If you've seen ships stalled in the water along the Saint-Lawrence seaway, don't despair: they're not stuck in the ice, a Seaway spokesperson said, they're just waiting for their turn to cross the Saint-Catherine Locks.

In the winter, particularly in a pervasive cold snap, the walls and doors of the locks need to be constantly de-iced.
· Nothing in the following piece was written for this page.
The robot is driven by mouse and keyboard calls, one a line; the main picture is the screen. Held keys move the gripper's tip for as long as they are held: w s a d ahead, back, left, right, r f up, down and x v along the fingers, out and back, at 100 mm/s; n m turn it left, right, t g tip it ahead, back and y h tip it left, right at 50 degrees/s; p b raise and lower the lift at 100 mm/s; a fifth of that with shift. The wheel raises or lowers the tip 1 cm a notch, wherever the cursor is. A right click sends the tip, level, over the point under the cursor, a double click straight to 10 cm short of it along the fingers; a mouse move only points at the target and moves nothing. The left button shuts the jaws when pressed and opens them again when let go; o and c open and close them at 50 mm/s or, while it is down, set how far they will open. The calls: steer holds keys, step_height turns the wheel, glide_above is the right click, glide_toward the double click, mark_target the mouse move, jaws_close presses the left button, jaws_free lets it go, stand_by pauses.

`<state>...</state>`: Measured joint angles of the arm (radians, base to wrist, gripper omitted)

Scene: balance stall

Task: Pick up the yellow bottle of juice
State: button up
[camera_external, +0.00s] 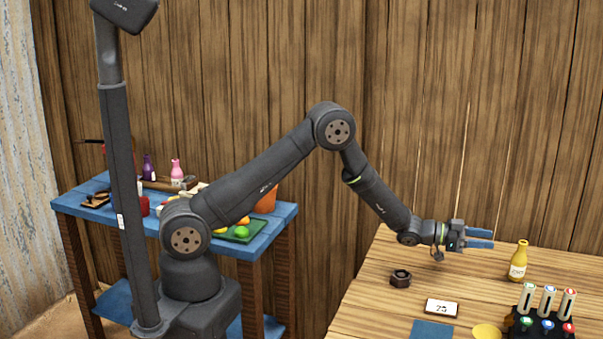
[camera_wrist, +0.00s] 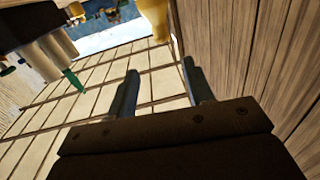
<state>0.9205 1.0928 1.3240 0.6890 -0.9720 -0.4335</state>
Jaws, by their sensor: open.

This slows down the passage of the cargo ship, but ultimately is safer for everyone aboard the vessel.

Several viewers alerted CTV Montreal to the ships, spotted along the Saint-Lawrence Seaway between the Kahnawake Marina and the South Shore Canal.

At first glance, it appears that the ships stopped moving because they are trapped in the ice -- but in reality, the ships have been instructed to hold steady and moor while workers at the locks labour to speed the process in frigid temperatures.

Each ship will get its turn to cross, but at a rate that's noticeably slower for those living along the water.

The South Shore Canal is only navigable in one direction, which is why the boats are noticeably backed up. 

"The Coast Guard is trying to keep [the passage] clear, keep the locks functioning," said Andrew Bogora, a communications officer for the Saint-Lawrence Seaway Management corporation.

Although originally expected to close at 3 p.m., Bogora said the locks will remain open later than usual to accomodate the extended wait time.

He explained that crews aboard the ships are much more comfortable when a vessel holds still temporarily -- with less wind, they are not as impacted by the cold as they would be if the ship remained in motion.